The bowl. |
My husband and I used to tandem bicycle race. We traveled about quite a bit because tandem racing has never been a sport that takes place often nor was it held at numerous sites in close vicinity to each other.
We had a compact car, a Datson 210. My husband was a serious fanatic about keeping his bikes clean (still is), and a tandem (bicycle built for two people) is no small package. We had two choices: mount it on top of the car or mount it behind the car. Neither option ends up with a clean bike at the destination.
My husband had a better idea. Thus the incredible disappearing tandem carrier was invented. It amounted to the removal of both wheels and the turning of the handlebars completely around so they hung over the frame. Then the car’s rear seats were laid down and the frame laid on top the ridiculously tight flat space encroached on by the rear wheel wells.
Various bags, riding accouterments, and the bike wheels were wedged into place. A blanket was laid over it and then further soft items placed over that. Riding buddies would remind us each time we arrived at a race site that we forgot to pack the bike. Riders who didn’t know us would look strangely at us as my husband would nod and say, “We might as well unpack anyway and stay awhile.” Then our friends would gather for the great reveal. We could get that bike back together in about 59 seconds.
Now there is a glazed clay bowl on the center of my kitchen table. It’s squatty, round, about twenty inches in diameter with a variegation of colors: vibrant reds, pulsing oranges, mossy greens, and lots of browns. Several years ago I was visiting my mother and she offered me the bowl. She didn’t want it any more, and I was afraid to say no about taking it, worried she would take it as a condemnation of her decorative style. But then again she didn’t want it any more and what did that say? But I did take it. It sat beneath the open island in my kitchen and became the catch all for plastic bags from the grocery store until we could recycle them. A rather ignominious use for it.

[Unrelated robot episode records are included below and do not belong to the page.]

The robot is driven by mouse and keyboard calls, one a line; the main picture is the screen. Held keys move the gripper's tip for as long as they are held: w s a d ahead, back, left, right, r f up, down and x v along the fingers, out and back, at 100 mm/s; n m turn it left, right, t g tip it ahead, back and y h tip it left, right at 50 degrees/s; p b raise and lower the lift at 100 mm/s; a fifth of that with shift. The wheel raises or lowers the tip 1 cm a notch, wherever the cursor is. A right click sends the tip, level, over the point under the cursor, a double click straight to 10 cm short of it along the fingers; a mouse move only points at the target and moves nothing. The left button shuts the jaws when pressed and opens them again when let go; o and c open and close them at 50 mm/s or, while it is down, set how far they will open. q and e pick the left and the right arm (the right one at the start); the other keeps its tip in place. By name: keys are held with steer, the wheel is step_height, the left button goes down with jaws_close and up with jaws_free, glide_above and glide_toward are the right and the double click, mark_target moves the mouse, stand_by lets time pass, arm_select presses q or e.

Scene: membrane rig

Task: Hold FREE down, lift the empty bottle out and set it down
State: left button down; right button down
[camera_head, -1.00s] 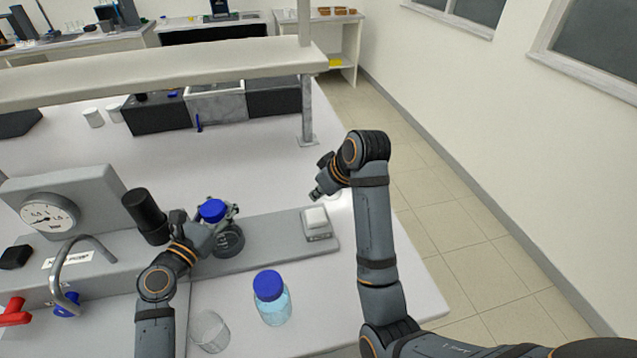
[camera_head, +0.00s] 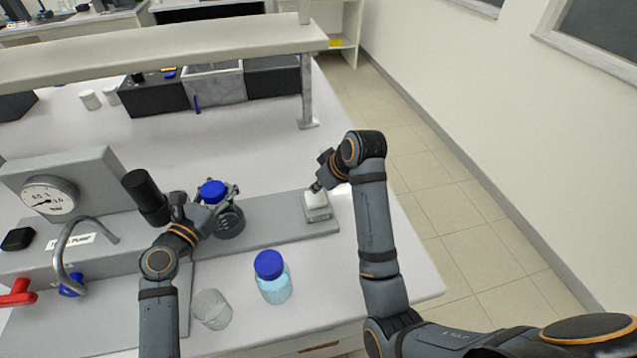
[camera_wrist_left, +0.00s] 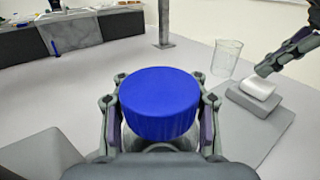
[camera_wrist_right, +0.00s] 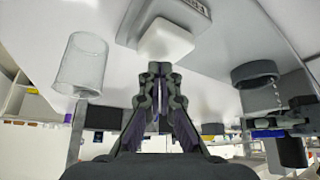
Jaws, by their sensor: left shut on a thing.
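The empty bottle shows mainly as its blue cap (camera_head: 213,191), above a dark round holder (camera_head: 230,222) on the grey rig base. My left gripper (camera_head: 216,204) is shut around the bottle just under the cap; the left wrist view shows the cap (camera_wrist_left: 160,102) between both fingers. The bottle's body is mostly hidden, so I cannot tell whether it is seated or raised. The white FREE button (camera_head: 316,199) sits on a grey block at the base's right end. My right gripper (camera_wrist_right: 160,68) is shut, its tips at the button (camera_wrist_right: 165,40). I cannot tell how far it is pressed.
A bottle of light-blue liquid (camera_head: 273,284) and a clear beaker (camera_head: 212,309) stand at the front. Another clear beaker (camera_wrist_left: 227,58) stands behind the button block. A black cylinder (camera_head: 146,196), gauge (camera_head: 49,195) and curved pipe (camera_head: 62,258) are at left. Bare bench lies behind the rig.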

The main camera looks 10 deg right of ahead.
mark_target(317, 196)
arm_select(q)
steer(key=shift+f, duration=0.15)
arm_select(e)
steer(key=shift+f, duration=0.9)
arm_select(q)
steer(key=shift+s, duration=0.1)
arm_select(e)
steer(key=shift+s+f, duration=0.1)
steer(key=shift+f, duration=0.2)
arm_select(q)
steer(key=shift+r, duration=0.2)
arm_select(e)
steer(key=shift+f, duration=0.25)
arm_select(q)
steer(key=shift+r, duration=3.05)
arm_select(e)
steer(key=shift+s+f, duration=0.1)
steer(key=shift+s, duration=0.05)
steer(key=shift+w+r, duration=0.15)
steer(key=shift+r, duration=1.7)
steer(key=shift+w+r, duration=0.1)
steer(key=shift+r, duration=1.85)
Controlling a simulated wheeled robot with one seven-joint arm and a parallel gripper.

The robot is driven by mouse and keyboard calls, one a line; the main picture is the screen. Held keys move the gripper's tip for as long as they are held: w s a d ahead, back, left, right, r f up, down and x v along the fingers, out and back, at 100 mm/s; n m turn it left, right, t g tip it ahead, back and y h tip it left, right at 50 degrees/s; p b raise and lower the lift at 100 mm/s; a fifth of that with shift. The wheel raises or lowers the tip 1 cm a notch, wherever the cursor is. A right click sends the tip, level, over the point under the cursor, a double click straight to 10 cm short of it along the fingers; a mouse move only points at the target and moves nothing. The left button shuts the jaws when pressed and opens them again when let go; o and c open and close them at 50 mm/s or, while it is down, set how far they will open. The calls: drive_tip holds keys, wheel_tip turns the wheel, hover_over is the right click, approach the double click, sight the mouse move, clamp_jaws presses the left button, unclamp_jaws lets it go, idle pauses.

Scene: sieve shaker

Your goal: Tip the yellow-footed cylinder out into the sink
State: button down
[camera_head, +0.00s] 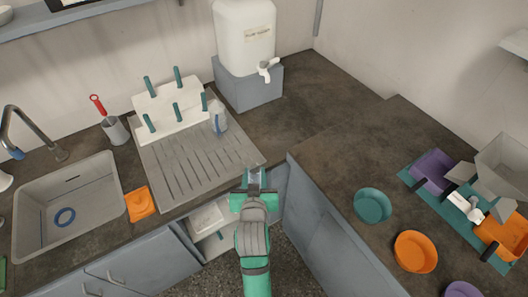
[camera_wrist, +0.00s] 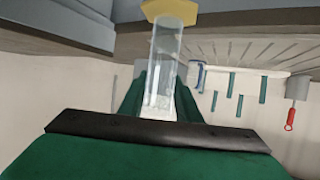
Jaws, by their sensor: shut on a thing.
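The yellow-footed cylinder is clear and narrow, with its yellow foot (camera_wrist: 169,9) at the top edge of the wrist view and its transparent tube (camera_wrist: 166,60) running down between my fingers. The wrist view is upside down, so the foot points downward and the cylinder looks about upright. My gripper (camera_head: 254,190) is shut on the tube, in front of the draining board's near right corner. In the head view only a pale bit of the cylinder (camera_head: 256,177) shows past my gripper. Its contents cannot be made out. The sink (camera_head: 40,212) is at the far left, well apart from my gripper.
An orange object (camera_head: 139,204) sits between sink and draining board (camera_head: 200,165). A pegged rack (camera_head: 168,105) and a brush holder (camera_head: 115,130) stand behind. Bowls (camera_head: 373,205) occupy the right counter.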

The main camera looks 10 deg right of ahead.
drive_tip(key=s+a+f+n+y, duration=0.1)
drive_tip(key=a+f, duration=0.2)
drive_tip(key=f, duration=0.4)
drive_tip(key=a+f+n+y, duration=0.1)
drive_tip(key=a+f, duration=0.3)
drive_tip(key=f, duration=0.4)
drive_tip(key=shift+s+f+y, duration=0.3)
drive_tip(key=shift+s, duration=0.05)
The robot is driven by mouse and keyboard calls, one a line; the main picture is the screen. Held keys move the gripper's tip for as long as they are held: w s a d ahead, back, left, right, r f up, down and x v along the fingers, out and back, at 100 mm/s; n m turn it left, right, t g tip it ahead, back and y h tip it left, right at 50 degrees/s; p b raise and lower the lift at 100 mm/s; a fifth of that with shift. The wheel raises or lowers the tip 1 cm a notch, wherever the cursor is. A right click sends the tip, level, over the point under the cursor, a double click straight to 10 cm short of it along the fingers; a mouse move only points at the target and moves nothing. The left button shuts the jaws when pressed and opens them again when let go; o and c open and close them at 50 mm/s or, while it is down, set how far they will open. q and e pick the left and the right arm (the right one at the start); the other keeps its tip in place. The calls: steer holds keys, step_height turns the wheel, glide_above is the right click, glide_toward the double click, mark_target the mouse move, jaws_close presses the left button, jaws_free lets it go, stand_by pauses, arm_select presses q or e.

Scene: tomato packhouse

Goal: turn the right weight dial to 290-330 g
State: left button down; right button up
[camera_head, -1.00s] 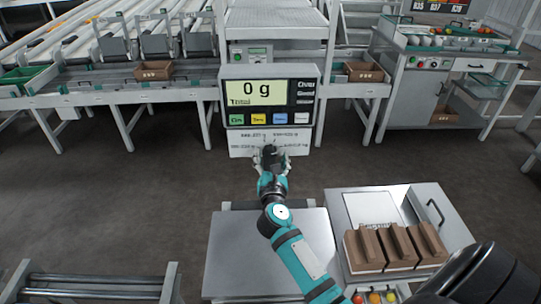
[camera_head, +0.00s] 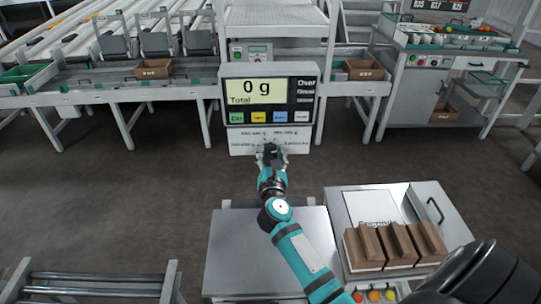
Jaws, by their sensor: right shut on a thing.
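A weighing display (camera_head: 268,95) stands ahead of me, its yellow-green screen (camera_head: 254,91) reading 0 g with "Total" below. Under its row of coloured buttons is a white panel (camera_head: 246,139) with small printed labels, too small to read surely. My right gripper (camera_head: 270,152) is at the middle of this panel's lower part, shut on a thing there. The gripper hides what it holds, so I cannot see the dial or its setting. My left gripper is not in view.
A grey scale plate (camera_head: 240,255) lies below my right arm. Several brown cartons (camera_head: 366,249) stand on a bench to its right, with coloured buttons (camera_head: 374,296) in front. Conveyor lines (camera_head: 90,40) run behind the display.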

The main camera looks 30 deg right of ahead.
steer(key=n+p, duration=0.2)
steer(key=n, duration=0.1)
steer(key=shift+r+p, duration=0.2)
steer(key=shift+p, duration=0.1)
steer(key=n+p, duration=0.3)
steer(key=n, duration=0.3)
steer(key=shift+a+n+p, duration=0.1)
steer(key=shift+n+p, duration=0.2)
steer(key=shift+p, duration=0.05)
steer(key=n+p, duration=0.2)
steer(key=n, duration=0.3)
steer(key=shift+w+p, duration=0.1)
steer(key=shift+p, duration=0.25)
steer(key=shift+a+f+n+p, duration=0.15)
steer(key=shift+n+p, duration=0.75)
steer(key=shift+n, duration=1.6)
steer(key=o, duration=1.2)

Then we bought a table. A really beautiful inlaid wood dining room table. All my writing stuff: index cards, computer, chargers, resource books, pens, ear phones, pictures, mouse pad and the list goes on, just could not be moved from the old butcher block table to this lovely piece of furniture. Yet I still needed to work there.
I moved everything to a basket in another room. I would retrieve my computer from a shelf when I wanted to use it and then put it back. Every night the same schlepping back and forth. When I needed a pen, my phone charger, phone, e-reader, my ever present index cards, highlighter, calculator, whiteout, soft screen cloth, I would have to trudge to the basket in the other room. And then take it back when I was done. The table looked wonderfully neat, but I was finding the whole carting process annoying. Things began to get left behind on the table for later schlepping. A poor solution.
There were numerous options:
- Move myself to my neglected desk in the back room.
- use my lap desk on the spare bed
- use the couch in the living room and clutter the end table with my things.
- throw a table cloth on the table and stack everything back where it was within easy reach like before. Seriously, not a chance.
I walked by the island and bent down to scoop up a snarl of loose dog hair and saw that bowl. Hmm.
The plastic bags all fit quite nicely into one bag, squished free of air and tied up. I set them back under the island and carried the bowl to the table.
You know, that bowl can hide a two-inch thick, trade-size writing journal, and all my other creative odds and ends. It looks nice and is the right height to make it difficult to look straight inside it when you eat, but not so tall that you can’t reach in and find something by feel when you need it.
It will not hide a tandem bicycle. But then it doesn’t need to.
How do you hide your writerly stuff?